# Stored data
──────────

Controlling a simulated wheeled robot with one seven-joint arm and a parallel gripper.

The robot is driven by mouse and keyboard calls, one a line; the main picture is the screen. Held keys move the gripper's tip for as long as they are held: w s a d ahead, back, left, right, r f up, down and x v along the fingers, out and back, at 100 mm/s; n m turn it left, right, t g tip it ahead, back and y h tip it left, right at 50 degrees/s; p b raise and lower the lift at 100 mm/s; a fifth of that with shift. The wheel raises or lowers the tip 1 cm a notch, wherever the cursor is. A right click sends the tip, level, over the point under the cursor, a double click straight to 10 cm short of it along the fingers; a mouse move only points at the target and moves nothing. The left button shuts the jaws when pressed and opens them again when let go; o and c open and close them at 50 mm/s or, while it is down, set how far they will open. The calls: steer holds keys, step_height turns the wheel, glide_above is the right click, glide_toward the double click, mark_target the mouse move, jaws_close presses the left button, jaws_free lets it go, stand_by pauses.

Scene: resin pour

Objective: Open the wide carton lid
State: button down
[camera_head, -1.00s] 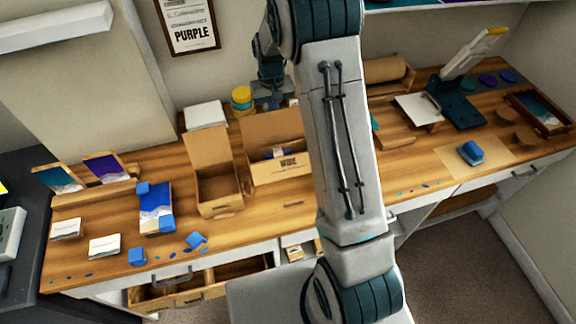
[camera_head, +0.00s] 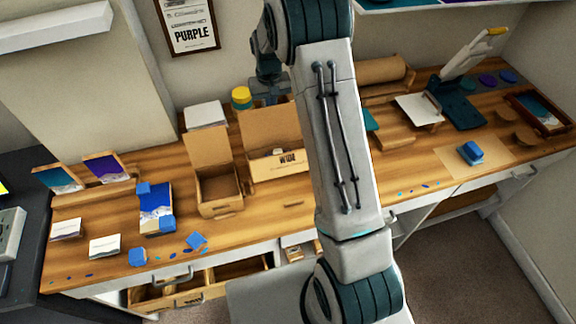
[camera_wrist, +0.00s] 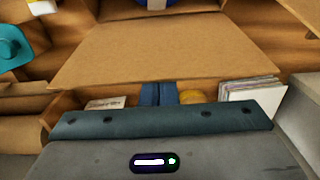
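The wide carton (camera_head: 279,166), marked "WIDE", stands on the wooden bench with its brown lid (camera_head: 268,128) raised upright at the back. In the wrist view the lid (camera_wrist: 150,48) is a broad brown panel close in front of my gripper. My gripper (camera_wrist: 158,93) shows there as two blue fingers side by side, with no clear gap; their tips are hidden by the lid's edge. In the head view my gripper is behind the lid's top, partly covered by my arm. Whether it touches the lid is unclear.
A narrower open carton (camera_head: 218,188) stands just left. A yellow-lidded jar (camera_head: 241,97) and a white stack (camera_head: 205,114) are behind. A cardboard roll (camera_head: 385,77) and a teal lever press (camera_head: 458,103) are to the right. Blue pieces lie at front left.

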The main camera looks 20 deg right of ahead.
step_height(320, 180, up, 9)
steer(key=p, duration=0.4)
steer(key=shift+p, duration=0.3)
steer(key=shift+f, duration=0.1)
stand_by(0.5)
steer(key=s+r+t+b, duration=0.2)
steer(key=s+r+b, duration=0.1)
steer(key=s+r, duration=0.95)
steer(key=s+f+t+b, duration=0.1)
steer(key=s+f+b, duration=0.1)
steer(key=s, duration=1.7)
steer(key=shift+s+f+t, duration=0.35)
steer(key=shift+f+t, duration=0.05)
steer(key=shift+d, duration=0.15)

──────────

# Written problem
Without the pictures, retype exactly the lines from the one that holds "Objective: Open the wide carton lid" to the last line of the data above, both of them included.

# Response below
Objective: Open the wide carton lid
State: button down
[camera_head, -1.00s] 
[camera_head, +0.00s] 
[camera_wrist, +0.00s] 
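The wide carton (camera_head: 279,166), marked "WIDE", stands on the wooden bench with its brown lid (camera_head: 268,128) raised upright at the back. In the wrist view the lid (camera_wrist: 150,48) is a broad brown panel close in front of my gripper. My gripper (camera_wrist: 158,93) shows there as two blue fingers side by side, with no clear gap; their tips are hidden by the lid's edge. In the head view my gripper is behind the lid's top, partly covered by my arm. Whether it touches the lid is unclear.
A narrower open carton (camera_head: 218,188) stands just left. A yellow-lidded jar (camera_head: 241,97) and a white stack (camera_head: 205,114) are behind. A cardboard roll (camera_head: 385,77) and a teal lever press (camera_head: 458,103) are to the right. Blue pieces lie at front left.

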The main camera looks 20 deg right of ahead.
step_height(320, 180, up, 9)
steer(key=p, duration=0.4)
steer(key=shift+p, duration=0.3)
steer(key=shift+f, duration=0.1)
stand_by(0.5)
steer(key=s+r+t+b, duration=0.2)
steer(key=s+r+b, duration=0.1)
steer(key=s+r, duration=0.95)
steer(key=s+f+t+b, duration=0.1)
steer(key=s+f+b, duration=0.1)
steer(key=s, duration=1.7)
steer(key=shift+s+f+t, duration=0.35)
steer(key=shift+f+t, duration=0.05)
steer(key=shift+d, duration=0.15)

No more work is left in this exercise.